> _Problem requirements_
Extract every record, keeping each one exactly as it is.

+--

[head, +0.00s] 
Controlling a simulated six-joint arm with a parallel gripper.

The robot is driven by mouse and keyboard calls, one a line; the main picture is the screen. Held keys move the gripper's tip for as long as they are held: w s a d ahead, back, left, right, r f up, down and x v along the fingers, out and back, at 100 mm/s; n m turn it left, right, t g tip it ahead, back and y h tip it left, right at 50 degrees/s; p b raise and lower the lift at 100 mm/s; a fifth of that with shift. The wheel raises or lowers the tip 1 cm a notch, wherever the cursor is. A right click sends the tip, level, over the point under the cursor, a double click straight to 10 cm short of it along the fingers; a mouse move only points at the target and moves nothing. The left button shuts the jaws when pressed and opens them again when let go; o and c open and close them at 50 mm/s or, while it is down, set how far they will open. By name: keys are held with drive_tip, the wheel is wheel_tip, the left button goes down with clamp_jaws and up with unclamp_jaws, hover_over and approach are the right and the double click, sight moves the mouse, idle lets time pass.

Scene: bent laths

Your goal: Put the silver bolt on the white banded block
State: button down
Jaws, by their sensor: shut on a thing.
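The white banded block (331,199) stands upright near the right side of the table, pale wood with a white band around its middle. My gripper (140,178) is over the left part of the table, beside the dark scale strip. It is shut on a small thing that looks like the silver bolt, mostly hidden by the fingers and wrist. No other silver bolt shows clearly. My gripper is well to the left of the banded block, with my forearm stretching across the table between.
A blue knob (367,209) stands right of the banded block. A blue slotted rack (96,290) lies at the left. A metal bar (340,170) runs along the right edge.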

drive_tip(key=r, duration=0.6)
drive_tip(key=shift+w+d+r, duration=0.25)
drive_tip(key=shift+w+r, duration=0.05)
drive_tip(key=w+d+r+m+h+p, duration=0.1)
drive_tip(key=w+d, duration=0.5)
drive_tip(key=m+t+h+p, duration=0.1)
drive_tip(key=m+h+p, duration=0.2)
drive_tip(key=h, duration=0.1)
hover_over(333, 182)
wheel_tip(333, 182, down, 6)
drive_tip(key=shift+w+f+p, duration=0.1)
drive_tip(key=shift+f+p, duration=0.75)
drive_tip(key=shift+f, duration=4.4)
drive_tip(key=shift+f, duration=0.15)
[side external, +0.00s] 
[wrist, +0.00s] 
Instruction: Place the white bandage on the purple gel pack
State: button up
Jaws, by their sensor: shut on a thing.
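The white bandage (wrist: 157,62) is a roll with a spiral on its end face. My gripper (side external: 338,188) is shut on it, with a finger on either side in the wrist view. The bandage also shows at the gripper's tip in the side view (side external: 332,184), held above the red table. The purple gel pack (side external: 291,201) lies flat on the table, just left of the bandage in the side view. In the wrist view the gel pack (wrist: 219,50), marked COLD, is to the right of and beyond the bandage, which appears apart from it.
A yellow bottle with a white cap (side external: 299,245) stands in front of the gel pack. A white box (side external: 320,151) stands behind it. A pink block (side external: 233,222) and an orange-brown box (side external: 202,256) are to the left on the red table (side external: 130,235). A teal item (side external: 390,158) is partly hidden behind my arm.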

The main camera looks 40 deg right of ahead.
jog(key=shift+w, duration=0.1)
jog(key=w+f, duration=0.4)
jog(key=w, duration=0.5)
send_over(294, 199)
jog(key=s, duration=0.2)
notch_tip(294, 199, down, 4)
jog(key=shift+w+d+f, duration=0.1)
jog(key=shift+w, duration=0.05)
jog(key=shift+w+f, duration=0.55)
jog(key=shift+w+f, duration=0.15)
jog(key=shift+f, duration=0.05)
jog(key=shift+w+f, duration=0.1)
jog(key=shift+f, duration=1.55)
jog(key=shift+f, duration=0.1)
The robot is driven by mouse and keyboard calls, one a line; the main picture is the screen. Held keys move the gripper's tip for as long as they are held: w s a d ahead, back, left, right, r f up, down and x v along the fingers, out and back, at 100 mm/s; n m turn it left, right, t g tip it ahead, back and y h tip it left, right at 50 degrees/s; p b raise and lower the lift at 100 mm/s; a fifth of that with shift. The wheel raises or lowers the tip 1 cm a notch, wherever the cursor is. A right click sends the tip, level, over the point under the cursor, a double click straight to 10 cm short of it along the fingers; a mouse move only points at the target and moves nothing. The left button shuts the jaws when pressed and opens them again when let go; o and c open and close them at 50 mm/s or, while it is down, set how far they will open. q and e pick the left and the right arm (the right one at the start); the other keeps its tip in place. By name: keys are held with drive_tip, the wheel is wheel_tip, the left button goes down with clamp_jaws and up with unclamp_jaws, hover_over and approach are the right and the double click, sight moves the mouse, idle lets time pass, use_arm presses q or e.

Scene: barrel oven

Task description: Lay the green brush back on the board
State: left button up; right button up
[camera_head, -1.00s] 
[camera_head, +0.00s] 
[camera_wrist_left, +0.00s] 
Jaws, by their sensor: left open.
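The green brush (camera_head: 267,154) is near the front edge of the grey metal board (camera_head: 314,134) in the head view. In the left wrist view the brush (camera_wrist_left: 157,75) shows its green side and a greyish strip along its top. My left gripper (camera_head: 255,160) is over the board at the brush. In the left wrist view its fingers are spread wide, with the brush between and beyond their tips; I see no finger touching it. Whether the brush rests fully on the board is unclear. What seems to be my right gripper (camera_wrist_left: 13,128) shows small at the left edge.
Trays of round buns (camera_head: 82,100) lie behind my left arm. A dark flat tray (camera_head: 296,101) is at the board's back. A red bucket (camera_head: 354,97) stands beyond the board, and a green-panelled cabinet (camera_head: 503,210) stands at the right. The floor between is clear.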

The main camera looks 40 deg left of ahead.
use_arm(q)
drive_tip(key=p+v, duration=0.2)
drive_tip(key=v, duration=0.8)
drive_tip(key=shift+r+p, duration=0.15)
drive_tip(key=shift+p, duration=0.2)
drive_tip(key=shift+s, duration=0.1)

+--

> _Answer for the task_
[head, +0.00s] 
Controlling a simulated six-joint arm with a parallel gripper.

The robot is driven by mouse and keyboard calls, one a line; the main picture is the screen. Held keys move the gripper's tip for as long as they are held: w s a d ahead, back, left, right, r f up, down and x v along the fingers, out and back, at 100 mm/s; n m turn it left, right, t g tip it ahead, back and y h tip it left, right at 50 degrees/s; p b raise and lower the lift at 100 mm/s; a fifth of that with shift. The wheel raises or lowers the tip 1 cm a notch, wherever the cursor is. A right click sends the tip, level, over the point under the cursor, a double click straight to 10 cm short of it along the fingers; a mouse move only points at the target and moves nothing. The left button shuts the jaws when pressed and opens them again when let go; o and c open and close them at 50 mm/s or, while it is down, set how far they will open. By name: keys are held with drive_tip, the wheel is wheel_tip, the left button goes down with clamp_jaws and up with unclamp_jaws, hover_over and approach are the right and the double click, sight moves the mouse, idle lets time pass.

Scene: bent laths

Your goal: Put the silver bolt on the white banded block
State: button down
Jaws, by their sensor: shut on a thing.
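The white banded block (331,199) stands upright near the right side of the table, pale wood with a white band around its middle. My gripper (140,178) is over the left part of the table, beside the dark scale strip. It is shut on a small thing that looks like the silver bolt, mostly hidden by the fingers and wrist. No other silver bolt shows clearly. My gripper is well to the left of the banded block, with my forearm stretching across the table between.
A blue knob (367,209) stands right of the banded block. A blue slotted rack (96,290) lies at the left. A metal bar (340,170) runs along the right edge.

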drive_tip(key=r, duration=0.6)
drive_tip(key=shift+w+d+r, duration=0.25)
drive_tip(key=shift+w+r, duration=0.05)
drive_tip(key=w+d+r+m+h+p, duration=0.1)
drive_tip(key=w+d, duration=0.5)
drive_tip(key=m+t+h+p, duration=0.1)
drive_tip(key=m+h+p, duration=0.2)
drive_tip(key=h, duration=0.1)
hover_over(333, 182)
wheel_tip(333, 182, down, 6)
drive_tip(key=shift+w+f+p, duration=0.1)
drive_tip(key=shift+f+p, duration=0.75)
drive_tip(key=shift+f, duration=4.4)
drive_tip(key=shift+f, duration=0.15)
[side external, +0.00s] 
[wrist, +0.00s] 
Instruction: Place the white bandage on the purple gel pack
State: button up
Jaws, by their sensor: shut on a thing.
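The white bandage (wrist: 157,62) is a roll with a spiral on its end face. My gripper (side external: 338,188) is shut on it, with a finger on either side in the wrist view. The bandage also shows at the gripper's tip in the side view (side external: 332,184), held above the red table. The purple gel pack (side external: 291,201) lies flat on the table, just left of the bandage in the side view. In the wrist view the gel pack (wrist: 219,50), marked COLD, is to the right of and beyond the bandage, which appears apart from it.
A yellow bottle with a white cap (side external: 299,245) stands in front of the gel pack. A white box (side external: 320,151) stands behind it. A pink block (side external: 233,222) and an orange-brown box (side external: 202,256) are to the left on the red table (side external: 130,235). A teal item (side external: 390,158) is partly hidden behind my arm.

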The main camera looks 40 deg right of ahead.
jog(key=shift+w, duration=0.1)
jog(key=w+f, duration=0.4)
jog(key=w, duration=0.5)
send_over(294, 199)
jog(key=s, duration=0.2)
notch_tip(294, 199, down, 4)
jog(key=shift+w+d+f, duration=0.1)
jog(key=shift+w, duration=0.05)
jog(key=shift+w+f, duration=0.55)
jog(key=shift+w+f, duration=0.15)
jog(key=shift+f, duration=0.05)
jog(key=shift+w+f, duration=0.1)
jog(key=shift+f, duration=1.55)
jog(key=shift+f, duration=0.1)
The robot is driven by mouse and keyboard calls, one a line; the main picture is the screen. Held keys move the gripper's tip for as long as they are held: w s a d ahead, back, left, right, r f up, down and x v along the fingers, out and back, at 100 mm/s; n m turn it left, right, t g tip it ahead, back and y h tip it left, right at 50 degrees/s; p b raise and lower the lift at 100 mm/s; a fifth of that with shift. The wheel raises or lowers the tip 1 cm a notch, wherever the cursor is. A right click sends the tip, level, over the point under the cursor, a double click straight to 10 cm short of it along the fingers; a mouse move only points at the target and moves nothing. The left button shuts the jaws when pressed and opens them again when let go; o and c open and close them at 50 mm/s or, while it is down, set how far they will open. q and e pick the left and the right arm (the right one at the start); the other keeps its tip in place. By name: keys are held with drive_tip, the wheel is wheel_tip, the left button goes down with clamp_jaws and up with unclamp_jaws, hover_over and approach are the right and the double click, sight moves the mouse, idle lets time pass, use_arm presses q or e.

Scene: barrel oven

Task description: Lay the green brush back on the board
State: left button up; right button up
[camera_head, -1.00s] 
[camera_head, +0.00s] 
[camera_wrist_left, +0.00s] 
Jaws, by their sensor: left open.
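The green brush (camera_head: 267,154) is near the front edge of the grey metal board (camera_head: 314,134) in the head view. In the left wrist view the brush (camera_wrist_left: 157,75) shows its green side and a greyish strip along its top. My left gripper (camera_head: 255,160) is over the board at the brush. In the left wrist view its fingers are spread wide, with the brush between and beyond their tips; I see no finger touching it. Whether the brush rests fully on the board is unclear. What seems to be my right gripper (camera_wrist_left: 13,128) shows small at the left edge.
Trays of round buns (camera_head: 82,100) lie behind my left arm. A dark flat tray (camera_head: 296,101) is at the board's back. A red bucket (camera_head: 354,97) stands beyond the board, and a green-panelled cabinet (camera_head: 503,210) stands at the right. The floor between is clear.

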The main camera looks 40 deg left of ahead.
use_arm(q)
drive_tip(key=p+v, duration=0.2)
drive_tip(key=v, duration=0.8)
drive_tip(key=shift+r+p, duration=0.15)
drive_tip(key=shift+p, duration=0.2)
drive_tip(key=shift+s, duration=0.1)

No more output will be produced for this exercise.